BRIEF
Select lines where the word "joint" appears.

INFORMATION SHOWN
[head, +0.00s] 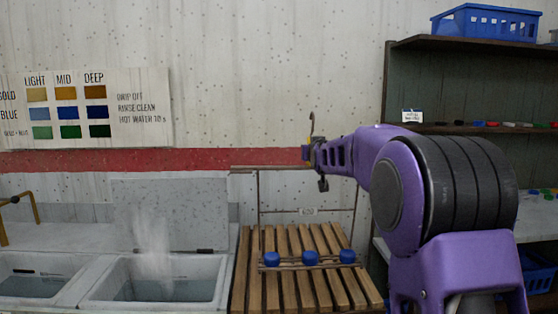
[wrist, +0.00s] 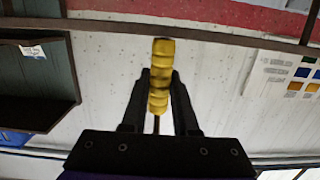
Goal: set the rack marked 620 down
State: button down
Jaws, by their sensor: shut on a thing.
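My gripper (head: 318,160) is shut on the yellow ribbed grip of a rack; the grip shows between the fingers in the wrist view (wrist: 159,85). A thin hook (head: 312,122) rises above the grip in the head view. The rack has a brown top bar (head: 275,168), thin side wires, a crossbar with a small white tag (head: 308,211), and a lower bar with three blue pieces (head: 310,258). The tag's number is too small to read. The lower bar appears over the wooden slatted board (head: 290,290); I cannot tell whether it touches. My arm hides the rack's upper right.
Left of the slats are two basins; steam rises from the nearer-to-slats one (head: 165,290). A raised grey panel (head: 165,215) stands behind it. A dark shelf unit (head: 440,95) with a blue basket (head: 485,22) is at right. A colour chart (head: 85,108) hangs on the wall.

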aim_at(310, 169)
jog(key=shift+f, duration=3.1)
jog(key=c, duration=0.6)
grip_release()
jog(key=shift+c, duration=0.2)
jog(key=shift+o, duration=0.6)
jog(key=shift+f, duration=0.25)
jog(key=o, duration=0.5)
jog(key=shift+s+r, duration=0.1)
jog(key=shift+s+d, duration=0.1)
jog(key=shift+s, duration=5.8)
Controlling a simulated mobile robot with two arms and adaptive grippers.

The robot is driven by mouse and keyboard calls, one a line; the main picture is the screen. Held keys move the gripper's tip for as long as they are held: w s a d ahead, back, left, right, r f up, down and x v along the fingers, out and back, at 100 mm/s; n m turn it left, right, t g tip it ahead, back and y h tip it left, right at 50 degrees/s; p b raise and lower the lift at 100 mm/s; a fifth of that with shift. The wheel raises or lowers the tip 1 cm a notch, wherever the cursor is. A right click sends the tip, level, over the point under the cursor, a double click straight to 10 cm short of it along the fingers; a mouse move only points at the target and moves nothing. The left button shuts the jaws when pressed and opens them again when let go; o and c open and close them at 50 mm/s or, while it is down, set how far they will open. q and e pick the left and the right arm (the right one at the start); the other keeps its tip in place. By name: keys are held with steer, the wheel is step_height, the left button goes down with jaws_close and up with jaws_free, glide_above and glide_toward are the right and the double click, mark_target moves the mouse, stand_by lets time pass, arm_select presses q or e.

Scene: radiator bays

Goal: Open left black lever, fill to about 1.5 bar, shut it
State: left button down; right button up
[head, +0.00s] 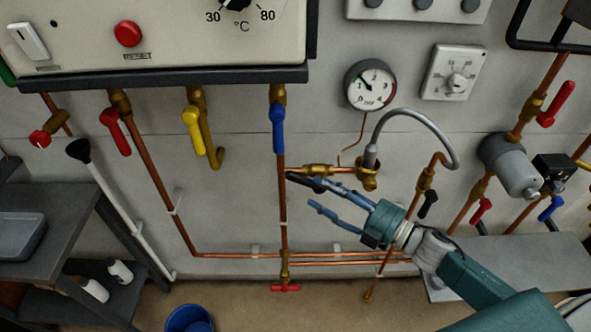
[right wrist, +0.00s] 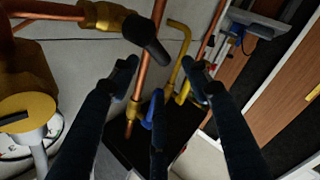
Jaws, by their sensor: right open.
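The left black lever (head: 298,179) sits on a brass valve (head: 318,169) in the short horizontal copper pipe. In the head view it points left, roughly along that pipe. In the right wrist view the black lever (right wrist: 147,38) shows close, above the gap between the fingertips. My right gripper (head: 316,193) is open and empty, its fingers just below and right of the lever; I cannot tell whether they touch it. It also shows in the wrist view (right wrist: 160,76). The pressure gauge (head: 370,85) has its needle up-left, too small to read exactly. My left gripper is out of view.
A grey hose (head: 415,112) loops from the brass fitting above my right gripper. A second black lever (head: 428,204) hangs to the right. Blue (head: 278,128), yellow (head: 193,131) and red (head: 115,132) levers hang under the boiler. A blue bucket (head: 190,320) stands on the floor.

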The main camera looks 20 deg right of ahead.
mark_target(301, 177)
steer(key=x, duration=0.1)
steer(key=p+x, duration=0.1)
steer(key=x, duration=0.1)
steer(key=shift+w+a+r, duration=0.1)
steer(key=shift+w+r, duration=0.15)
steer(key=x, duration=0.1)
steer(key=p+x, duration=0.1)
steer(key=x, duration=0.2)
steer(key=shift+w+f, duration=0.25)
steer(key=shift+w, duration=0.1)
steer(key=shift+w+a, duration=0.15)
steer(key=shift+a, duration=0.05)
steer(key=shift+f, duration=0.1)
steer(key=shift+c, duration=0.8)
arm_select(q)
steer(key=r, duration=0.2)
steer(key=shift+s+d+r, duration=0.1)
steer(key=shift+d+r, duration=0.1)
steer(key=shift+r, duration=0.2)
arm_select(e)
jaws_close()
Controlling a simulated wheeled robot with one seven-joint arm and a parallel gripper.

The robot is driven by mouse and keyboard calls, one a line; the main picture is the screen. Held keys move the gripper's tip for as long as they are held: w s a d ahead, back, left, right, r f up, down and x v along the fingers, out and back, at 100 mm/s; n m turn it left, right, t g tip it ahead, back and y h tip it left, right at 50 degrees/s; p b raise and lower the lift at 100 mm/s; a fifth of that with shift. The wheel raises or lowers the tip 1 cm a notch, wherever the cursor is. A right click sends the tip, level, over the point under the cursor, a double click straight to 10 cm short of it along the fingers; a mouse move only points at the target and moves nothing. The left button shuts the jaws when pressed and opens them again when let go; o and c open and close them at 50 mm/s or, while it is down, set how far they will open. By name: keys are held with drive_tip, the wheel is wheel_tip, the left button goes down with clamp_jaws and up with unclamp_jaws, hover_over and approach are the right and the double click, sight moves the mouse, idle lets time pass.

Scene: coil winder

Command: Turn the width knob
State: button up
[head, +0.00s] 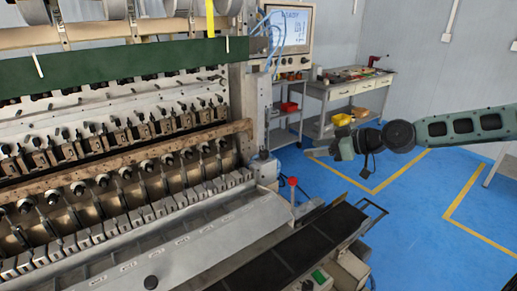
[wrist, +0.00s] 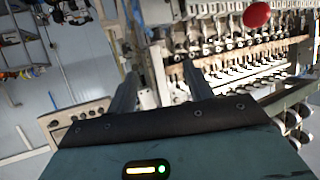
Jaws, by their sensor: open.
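No knob is clearly marked as the width knob, so I cannot tell which one it is. My gripper (head: 325,151) is at the right in the head view, apart from the machine. In the wrist view its two fingers (wrist: 160,88) are spread with nothing held between them.
The coil winder (head: 130,150) fills the left. A red ball-topped lever (head: 292,182) stands at its right end, near a black belt (head: 295,250). A workbench (head: 350,86) with trays stands behind. Blue floor (head: 420,220) is open at the right.

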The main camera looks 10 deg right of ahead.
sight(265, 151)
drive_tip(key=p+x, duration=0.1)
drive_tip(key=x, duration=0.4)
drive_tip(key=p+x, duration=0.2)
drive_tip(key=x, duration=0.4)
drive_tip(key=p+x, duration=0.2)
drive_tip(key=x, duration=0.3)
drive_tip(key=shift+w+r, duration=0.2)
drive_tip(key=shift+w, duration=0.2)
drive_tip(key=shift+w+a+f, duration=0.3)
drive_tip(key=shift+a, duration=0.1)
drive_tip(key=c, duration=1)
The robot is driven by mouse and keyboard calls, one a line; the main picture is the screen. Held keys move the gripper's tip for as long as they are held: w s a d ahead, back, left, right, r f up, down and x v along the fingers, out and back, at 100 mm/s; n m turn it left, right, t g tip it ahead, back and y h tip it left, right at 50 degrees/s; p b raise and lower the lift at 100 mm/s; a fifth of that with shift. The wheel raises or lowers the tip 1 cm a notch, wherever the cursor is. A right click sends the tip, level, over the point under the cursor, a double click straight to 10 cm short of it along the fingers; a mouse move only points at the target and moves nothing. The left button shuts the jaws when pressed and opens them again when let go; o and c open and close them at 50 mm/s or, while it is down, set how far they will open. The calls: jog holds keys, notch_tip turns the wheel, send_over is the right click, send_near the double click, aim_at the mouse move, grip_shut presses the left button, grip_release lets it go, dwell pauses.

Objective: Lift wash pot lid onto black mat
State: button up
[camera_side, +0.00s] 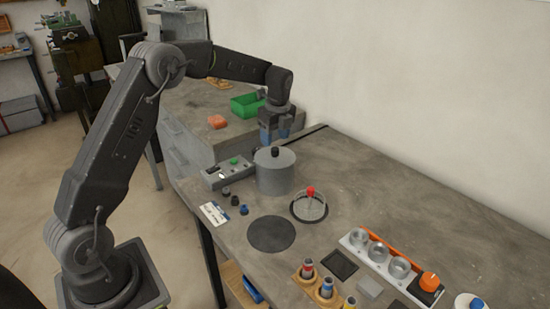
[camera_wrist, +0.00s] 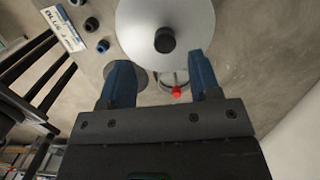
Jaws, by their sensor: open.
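The wash pot (camera_side: 274,180) is a grey cylinder standing on the table. Its lid (camera_side: 266,157) lies on top with a black knob (camera_side: 275,151). In the wrist view the lid (camera_wrist: 185,25) is a pale disc, and its knob (camera_wrist: 165,40) shows beyond the fingertips. The round black mat (camera_side: 271,234) lies bare on the table in front of the pot. It is partly visible past the left finger in the wrist view (camera_wrist: 138,78). My gripper (camera_side: 277,138) is open and empty, above and behind the pot in the side view. Its blue fingers (camera_wrist: 160,75) are well apart.
A clear ring-shaped holder with a red knob (camera_side: 310,191) stands right of the mat. A grey control box (camera_side: 230,173), small dark knobs (camera_side: 235,200) and a white label (camera_side: 214,214) lie left of the pot. A white rack of metal cups (camera_side: 378,253) stands at right.

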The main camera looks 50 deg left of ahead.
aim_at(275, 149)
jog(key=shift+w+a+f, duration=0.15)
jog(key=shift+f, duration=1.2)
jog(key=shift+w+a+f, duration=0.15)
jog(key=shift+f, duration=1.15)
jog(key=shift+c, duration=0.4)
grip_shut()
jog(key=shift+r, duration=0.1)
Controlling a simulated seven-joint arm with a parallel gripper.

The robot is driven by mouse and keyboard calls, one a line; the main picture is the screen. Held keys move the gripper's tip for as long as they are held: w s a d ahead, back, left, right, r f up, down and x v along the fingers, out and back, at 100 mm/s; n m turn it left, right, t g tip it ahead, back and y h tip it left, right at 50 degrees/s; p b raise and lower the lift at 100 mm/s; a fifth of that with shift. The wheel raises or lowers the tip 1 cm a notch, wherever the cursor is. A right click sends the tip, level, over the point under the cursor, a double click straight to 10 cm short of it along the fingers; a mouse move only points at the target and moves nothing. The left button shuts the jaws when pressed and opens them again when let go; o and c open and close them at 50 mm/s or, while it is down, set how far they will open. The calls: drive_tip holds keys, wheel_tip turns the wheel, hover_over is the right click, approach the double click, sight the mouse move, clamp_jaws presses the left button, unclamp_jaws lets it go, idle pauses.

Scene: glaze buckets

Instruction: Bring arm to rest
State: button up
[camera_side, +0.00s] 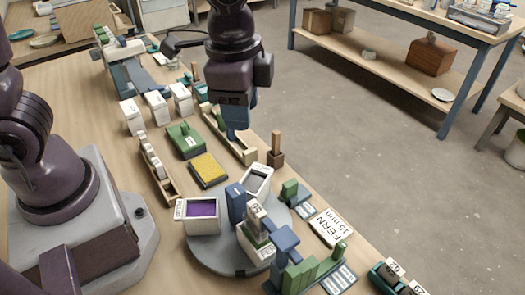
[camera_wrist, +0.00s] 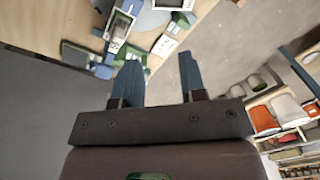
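My gripper (camera_side: 236,135) hangs over the back-right part of the wooden table (camera_side: 95,90) in the side view, pointing down, close above a row of small blocks. In the wrist view its two blue fingers (camera_wrist: 160,66) stand well apart with nothing between them. A white bucket with purple glaze (camera_side: 202,210) and a white bucket with grey contents (camera_side: 257,181) stand on the round grey turntable (camera_side: 215,258), in front of my gripper. My gripper is apart from both buckets. Whether a fingertip touches the wooden rack behind it cannot be told.
A yellow pad (camera_side: 208,169) and a green block (camera_side: 185,139) lie left of my gripper. A long wooden rack (camera_side: 232,140) is just beneath it. A brown post block (camera_side: 275,150) stands to its right. A FERN label card (camera_side: 331,227) lies near the table edge. Open floor (camera_side: 370,150) lies beyond.

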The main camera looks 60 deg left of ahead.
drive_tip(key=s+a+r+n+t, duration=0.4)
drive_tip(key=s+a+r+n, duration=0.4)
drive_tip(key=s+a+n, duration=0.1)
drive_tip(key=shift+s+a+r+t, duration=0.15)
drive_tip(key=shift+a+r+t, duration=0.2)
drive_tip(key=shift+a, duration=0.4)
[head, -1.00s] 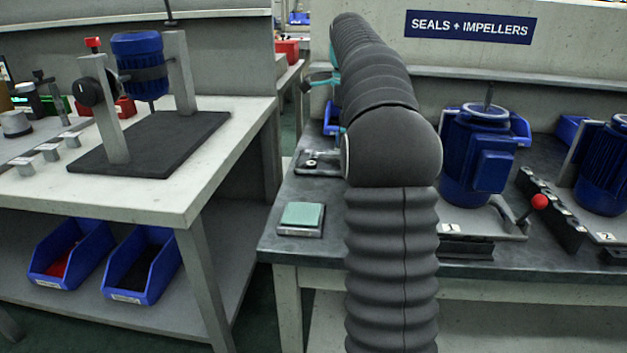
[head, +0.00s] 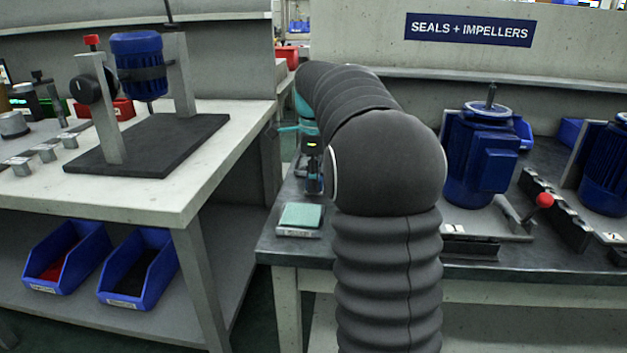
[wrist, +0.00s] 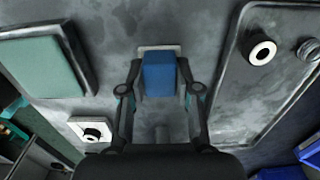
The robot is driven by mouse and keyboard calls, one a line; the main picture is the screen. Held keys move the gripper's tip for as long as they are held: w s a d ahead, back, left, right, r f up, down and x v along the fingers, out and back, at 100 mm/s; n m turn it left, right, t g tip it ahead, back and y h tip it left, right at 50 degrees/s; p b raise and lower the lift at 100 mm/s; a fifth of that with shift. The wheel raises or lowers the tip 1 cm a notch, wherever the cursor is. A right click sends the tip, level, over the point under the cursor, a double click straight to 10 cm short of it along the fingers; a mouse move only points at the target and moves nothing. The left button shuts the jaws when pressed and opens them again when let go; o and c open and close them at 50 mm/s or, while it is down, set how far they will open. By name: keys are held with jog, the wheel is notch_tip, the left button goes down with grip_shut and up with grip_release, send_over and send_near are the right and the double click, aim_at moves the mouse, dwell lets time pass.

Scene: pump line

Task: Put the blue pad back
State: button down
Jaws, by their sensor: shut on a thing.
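The blue pad (wrist: 160,74) is between the two fingers of my gripper (wrist: 160,88) in the wrist view, and the gripper is shut on it. A pale square plate (wrist: 145,50) shows just behind the pad on the bench; I cannot tell whether the pad touches it. In the head view my gripper (head: 314,188) points down over the left end of the dark bench, behind the green pad. The pad itself is hard to make out there.
A green pad (head: 302,214) on a pale base lies near the bench's front left corner; it also shows in the wrist view (wrist: 45,66). A small white block with a ring (wrist: 92,131) and a tray (wrist: 236,100) are close by. A blue motor (head: 480,155) stands to the right.

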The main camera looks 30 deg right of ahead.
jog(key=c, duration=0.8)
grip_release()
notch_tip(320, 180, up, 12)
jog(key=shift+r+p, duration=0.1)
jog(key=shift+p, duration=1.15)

OUTPUT
Controlling a simulated wheeled robot with one seven-joint arm and a parallel gripper.
Controlling a simulated seven-joint arm with a parallel gripper.

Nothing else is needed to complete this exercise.